Enfin, l'académie s'anime un peu, grâce à la terreur comique de autre camarade L****, qui, amant aimé de la femme d'un Italien, valet de pied de M. Vernet, et surpris avec elle par le mari, se voit toujours au moment d'être sérieusement assassiné. Il n'ose plus sortir de sa chambre; quand vient l'heure des repas, nous sommes obligés d'aller le prendre chez lui et de l'escorter, en le soutenant, jusqu'au réfectoire. Il croit voir des couteaux briller dans tous les coins du palais. Il maigrit, il est pâle, jaune, bleu; il vient à rien. Ce qui lui attire un jour à table cette charmante apostrophe de Delanoie: «Eh bien! mon pauvre L****, tu as donc toujours des chagrins de domestiques25

Le mot circule avec grand succès.

Mais l'ennui est le plus fort; je ne rêve plus que Paris. J'ai fini mon mélologue et retouché ma symphonie fantastique: il faut les faire exécuter. J'obtiens de M. Vernet la permission de quitter l'Italie avant l'expiration de mon temps d'exil. Je pose pour mon portrait qui, selon l'usage, est fait par le plus ancien de nos peintres, et prend place dans la galerie du réfectoire, dont j'ai déjà parlé; je fais une dernière tournée de quelques jours à Tivoli, à Albano, à Palestrina; je vends mon fusil, je brise ma guitare; j'écris sur quelques albums; je donne un grand punch aux camarades; je caresse longtemps les deux chiens de M. Vernet, compagnons ordinaires de mes chasses; j'ai un instant de profonde tristesse, en songeant que je quitte cette poétique contrée, peut-être pour ne plus la revoir; les amis m'accompagnent jusqu'à Ponte-Molle; je monte dans une affreuse carriole; me voilà parti.

XIV
RETOUR EN FRANCE

J'étais fort morose, bien que mon ardent désir de revoir la France fut sur le point d'être rempli. Un tel adieu à l'Italie avait quelque chose de solennel, et, sans pouvoir me rendre bien compte de mes sentiments, j'en avais l'ame oppressée. L'aspect de Florence, où je rentrais pour la quatrième fois, me causa surtout une impression accablante. Pendant les deux jours que je passai dans la cité reine des arts, quelqu'un m'avertit que le peintre Chenavard, cette grosse tête crevant d'intelligence, me cherchait avec empressement et ne pouvait parvenir à me rencontrer. Il m'avait manqué deux fois dans les galeries du palais Pitti, il était venu me demander à l'hôtel, il voulait me voir absolument. Je fus très sensible à cette preuve de sympathie d'un artiste aussi distingué; je le cherchai sans succès à mon tour, et je partis sans faire sa connaissance. Ce fut cinq ans plus tard seulement, que nous nous vîmes enfin à Paris et que je pus admirer la pénétration, la sagacité et la lucidité merveilleuses de son esprit, dès qu'il veut l'appliquer à l'étude des questions vitales des arts mêmes, tels que la musique et la poésie, les plus différents de l'art qu'il cultive.

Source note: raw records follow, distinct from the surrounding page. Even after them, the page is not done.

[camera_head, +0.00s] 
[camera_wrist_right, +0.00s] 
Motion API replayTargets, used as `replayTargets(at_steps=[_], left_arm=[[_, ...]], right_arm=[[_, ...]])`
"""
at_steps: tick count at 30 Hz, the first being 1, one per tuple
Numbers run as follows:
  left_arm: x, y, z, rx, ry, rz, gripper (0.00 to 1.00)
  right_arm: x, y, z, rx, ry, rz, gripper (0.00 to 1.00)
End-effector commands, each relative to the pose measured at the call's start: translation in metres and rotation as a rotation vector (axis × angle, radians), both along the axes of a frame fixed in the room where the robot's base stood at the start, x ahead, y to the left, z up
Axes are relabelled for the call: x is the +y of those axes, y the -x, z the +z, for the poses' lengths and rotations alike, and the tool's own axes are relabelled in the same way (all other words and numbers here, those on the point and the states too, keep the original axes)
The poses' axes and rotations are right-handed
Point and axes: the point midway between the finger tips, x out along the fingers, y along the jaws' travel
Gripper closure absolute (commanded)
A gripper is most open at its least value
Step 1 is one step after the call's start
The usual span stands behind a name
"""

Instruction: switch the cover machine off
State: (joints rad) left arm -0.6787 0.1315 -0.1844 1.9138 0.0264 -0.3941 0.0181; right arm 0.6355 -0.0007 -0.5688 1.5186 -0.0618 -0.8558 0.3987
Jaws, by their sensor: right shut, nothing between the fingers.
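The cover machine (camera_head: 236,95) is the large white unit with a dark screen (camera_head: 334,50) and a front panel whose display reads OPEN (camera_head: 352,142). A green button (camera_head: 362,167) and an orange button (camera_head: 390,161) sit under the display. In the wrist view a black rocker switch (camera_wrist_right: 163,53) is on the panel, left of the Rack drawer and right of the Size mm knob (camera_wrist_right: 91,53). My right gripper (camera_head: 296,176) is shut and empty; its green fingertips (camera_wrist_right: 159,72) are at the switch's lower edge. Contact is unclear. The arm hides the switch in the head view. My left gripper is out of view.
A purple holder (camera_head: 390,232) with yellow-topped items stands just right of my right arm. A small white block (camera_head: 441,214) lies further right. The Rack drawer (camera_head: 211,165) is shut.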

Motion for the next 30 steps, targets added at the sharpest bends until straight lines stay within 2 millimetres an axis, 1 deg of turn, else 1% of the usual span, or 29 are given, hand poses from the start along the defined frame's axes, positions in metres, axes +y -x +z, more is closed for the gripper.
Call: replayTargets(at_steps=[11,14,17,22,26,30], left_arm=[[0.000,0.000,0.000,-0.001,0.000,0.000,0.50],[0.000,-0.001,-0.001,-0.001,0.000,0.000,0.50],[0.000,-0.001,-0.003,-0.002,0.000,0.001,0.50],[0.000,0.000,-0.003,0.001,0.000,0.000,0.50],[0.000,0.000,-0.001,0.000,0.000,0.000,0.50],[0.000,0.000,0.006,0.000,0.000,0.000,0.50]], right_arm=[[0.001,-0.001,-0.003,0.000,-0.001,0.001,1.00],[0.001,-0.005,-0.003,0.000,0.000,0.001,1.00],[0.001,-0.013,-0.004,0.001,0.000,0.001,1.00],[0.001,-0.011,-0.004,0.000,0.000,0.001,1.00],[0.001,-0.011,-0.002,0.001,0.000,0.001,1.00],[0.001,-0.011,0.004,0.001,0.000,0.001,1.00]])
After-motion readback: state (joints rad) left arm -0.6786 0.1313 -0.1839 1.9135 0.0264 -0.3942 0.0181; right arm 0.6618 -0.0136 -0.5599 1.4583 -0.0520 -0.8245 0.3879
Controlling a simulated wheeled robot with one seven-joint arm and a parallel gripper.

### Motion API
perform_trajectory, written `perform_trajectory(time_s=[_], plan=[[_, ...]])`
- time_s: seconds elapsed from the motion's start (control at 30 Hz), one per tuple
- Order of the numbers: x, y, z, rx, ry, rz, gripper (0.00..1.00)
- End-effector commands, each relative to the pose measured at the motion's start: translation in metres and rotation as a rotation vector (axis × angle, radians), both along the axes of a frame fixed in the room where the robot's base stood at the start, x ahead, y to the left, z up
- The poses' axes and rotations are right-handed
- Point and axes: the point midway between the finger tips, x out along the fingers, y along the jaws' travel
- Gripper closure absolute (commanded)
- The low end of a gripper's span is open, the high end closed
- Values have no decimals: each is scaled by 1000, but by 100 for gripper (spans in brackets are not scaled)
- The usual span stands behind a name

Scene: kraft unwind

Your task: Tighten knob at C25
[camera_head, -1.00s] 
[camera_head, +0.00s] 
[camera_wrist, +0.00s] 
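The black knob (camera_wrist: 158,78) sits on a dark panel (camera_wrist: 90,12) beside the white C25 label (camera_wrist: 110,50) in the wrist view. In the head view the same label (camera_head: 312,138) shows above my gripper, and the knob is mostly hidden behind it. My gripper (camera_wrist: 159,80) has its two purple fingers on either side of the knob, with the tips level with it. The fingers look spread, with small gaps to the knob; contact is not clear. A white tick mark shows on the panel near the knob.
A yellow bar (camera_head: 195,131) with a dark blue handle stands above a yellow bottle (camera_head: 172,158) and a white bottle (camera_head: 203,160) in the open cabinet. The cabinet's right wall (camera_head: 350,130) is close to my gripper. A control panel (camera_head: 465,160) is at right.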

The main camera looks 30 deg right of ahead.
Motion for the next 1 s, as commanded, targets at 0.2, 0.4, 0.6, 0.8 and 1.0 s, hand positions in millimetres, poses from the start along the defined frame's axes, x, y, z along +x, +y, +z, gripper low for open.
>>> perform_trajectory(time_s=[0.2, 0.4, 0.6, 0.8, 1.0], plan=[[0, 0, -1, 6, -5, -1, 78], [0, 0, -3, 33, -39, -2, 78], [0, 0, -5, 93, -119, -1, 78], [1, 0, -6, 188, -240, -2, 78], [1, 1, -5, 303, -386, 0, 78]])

Je venais de parcourir le Dôme, un soir en le poursuivant, et je m'étais assis près d'une colonne, pour voir s'agiter les atômes dans un splendide rayon du soleil couchant qui traversait la naissante obscurité de l'église, quand une troupe de prêtres et de porte-flambleaux entra dans la nef pour une cérémonie funèbre. Je m'approchai; je demandai à un Florentin quel était le personnage qui en était l'objet: E una Sposina, morta al mezzo giorno! me répondit-il d'un air gai, en souriant de son grand sourire d'Italien. Les prières furent d'un laconisme extraordinaire, les prêtres semblaient, en commençant, avoir hâte de finir. Puis le corps fut mis sur une sorte de brancard couvert, et le cortége s'achemina vers le lieu où il devait reposer jusqu'au lendemain, avant d'être définitivement inhumé. Je le suivis. Pendant le trajet; les chantres porte-flambeaux gromelaient bien, pour la forme, quelques vagues oraisons entre leurs dents; mais leur occupation principale était de faire fondre et couler autant de cire que possible, des cierges dont la famille de la morte les avait armés. Et voici pourquoi: Le restant des cierges devait, après la cérémonie, revenir à l'église, et comme on n'osait pas en voler des morceaux entiers, ces braves Lucioli, d'accord avec une troupe de petits drôles qui ne les quittaient pas de l'œil, écarquillaient à chaque instant la mèche du cierge qu'ils inclinaient ensuite pour répandre la cire fondante sur le pavé. Aussitôt les polissons, se précipitant avec une avidité furieuse, détachaient la goutte de cire de la pierre, à l'aide d'un couteau, et la roulaient en boule qui allait toujours grossissant. De sorte, qu'à la fin de ce trajet, assez long, (la morgue étant située à l'une des plus lointaines extrémités de Florence), ils se trouvaient avoir fait, indignes frêlons, une assez bonne provision de cire mortuaire. Telle était la pieuse préoccupation des misérables par qui la pauvre Sposina était portée à sa couche dernière.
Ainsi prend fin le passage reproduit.